(YOUR INSTRUCTIONS) Repeat the listing exactly as given, omitting every image.

(STORED DATA)
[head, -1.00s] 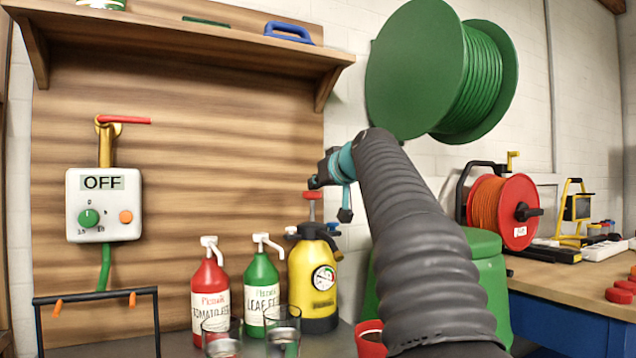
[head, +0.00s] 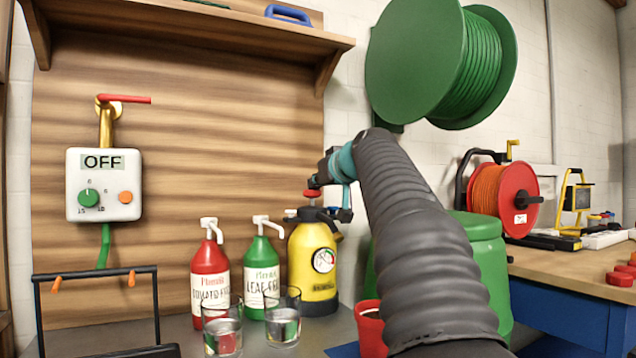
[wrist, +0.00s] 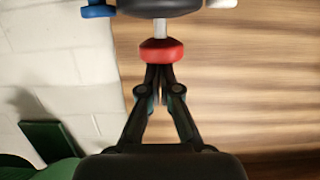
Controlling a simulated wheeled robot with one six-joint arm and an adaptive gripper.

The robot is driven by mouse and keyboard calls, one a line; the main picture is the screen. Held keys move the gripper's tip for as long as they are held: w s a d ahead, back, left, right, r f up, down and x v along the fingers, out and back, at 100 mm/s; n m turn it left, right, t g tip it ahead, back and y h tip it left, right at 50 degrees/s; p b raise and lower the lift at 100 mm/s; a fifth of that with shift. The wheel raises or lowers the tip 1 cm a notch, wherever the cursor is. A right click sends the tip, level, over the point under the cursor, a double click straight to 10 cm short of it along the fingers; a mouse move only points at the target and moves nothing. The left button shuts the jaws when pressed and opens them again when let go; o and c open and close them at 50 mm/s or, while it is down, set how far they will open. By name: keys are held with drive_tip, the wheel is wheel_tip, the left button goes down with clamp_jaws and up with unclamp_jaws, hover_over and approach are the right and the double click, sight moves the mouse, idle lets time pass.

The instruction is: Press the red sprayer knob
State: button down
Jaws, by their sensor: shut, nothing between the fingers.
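The yellow sprayer (head: 313,265) stands upright on the bench, with a black top and a round gauge. Its red knob (head: 313,193) sits on a short stem above the black top. In the wrist view the red knob (wrist: 161,50) is straight beyond my fingertips, with a pale rod and the dark sprayer top behind it. My gripper (wrist: 160,80) is shut and empty, fingertips together against the knob, as far as I can tell. In the head view my gripper (head: 315,182) is right above the knob, reaching in from the right.
A green bottle (head: 261,280) and a red bottle (head: 209,285) with white pumps stand left of the sprayer. Glasses (head: 283,318) stand in front. A green drum (head: 490,250) is behind my arm, and a hose reel (head: 440,65) hangs above. A red cup (head: 370,325) is near my arm.

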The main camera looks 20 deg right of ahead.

(RESULT OF THIS TASK)
[head, -1.00s] 
[head, +0.00s] 
[wrist, +0.00s] 
Controlling a simulated wheeled robot with one six-joint arm and an adaptive gripper.

The robot is driven by mouse and keyboard calls, one a line; the main picture is the screen. Held keys move the gripper's tip for as long as they are held: w s a d ahead, back, left, right, r f up, down and x v along the fingers, out and back, at 100 mm/s; n m turn it left, right, t g tip it ahead, back and y h tip it left, right at 50 degrees/s; p b raise and lower the lift at 100 mm/s; a fifth of that with shift. The wheel raises or lowers the tip 1 cm a notch, wherever the cursor is. A right click sends the tip, level, over the point under the cursor, a double click straight to 10 cm short of it along the fingers; a mouse move only points at the target and moves nothing. The left button shuts the jaws when pressed and opens them again when let go; o and c open and close them at 50 mm/s or, while it is down, set how far they will open. By name: keys are held with drive_tip, the wheel is wheel_tip, the left button goes down with clamp_jaws and up with unclamp_jaws, hover_over and approach are the right and the double click, sight moves the mouse, idle lets time pass.

The instruction is: Press the red sprayer knob
State: button down
Jaws, by their sensor: shut, nothing between the fingers.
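The yellow sprayer (head: 313,265) stands upright on the bench, with a black top and a round gauge. Its red knob (head: 313,193) sits on a short stem above the black top. In the wrist view the red knob (wrist: 161,50) is straight beyond my fingertips, with a pale rod and the dark sprayer top behind it. My gripper (wrist: 160,80) is shut and empty, fingertips together against the knob, as far as I can tell. In the head view my gripper (head: 315,182) is right above the knob, reaching in from the right.
A green bottle (head: 261,280) and a red bottle (head: 209,285) with white pumps stand left of the sprayer. Glasses (head: 283,318) stand in front. A green drum (head: 490,250) is behind my arm, and a hose reel (head: 440,65) hangs above. A red cup (head: 370,325) is near my arm.

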The main camera looks 20 deg right of ahead.

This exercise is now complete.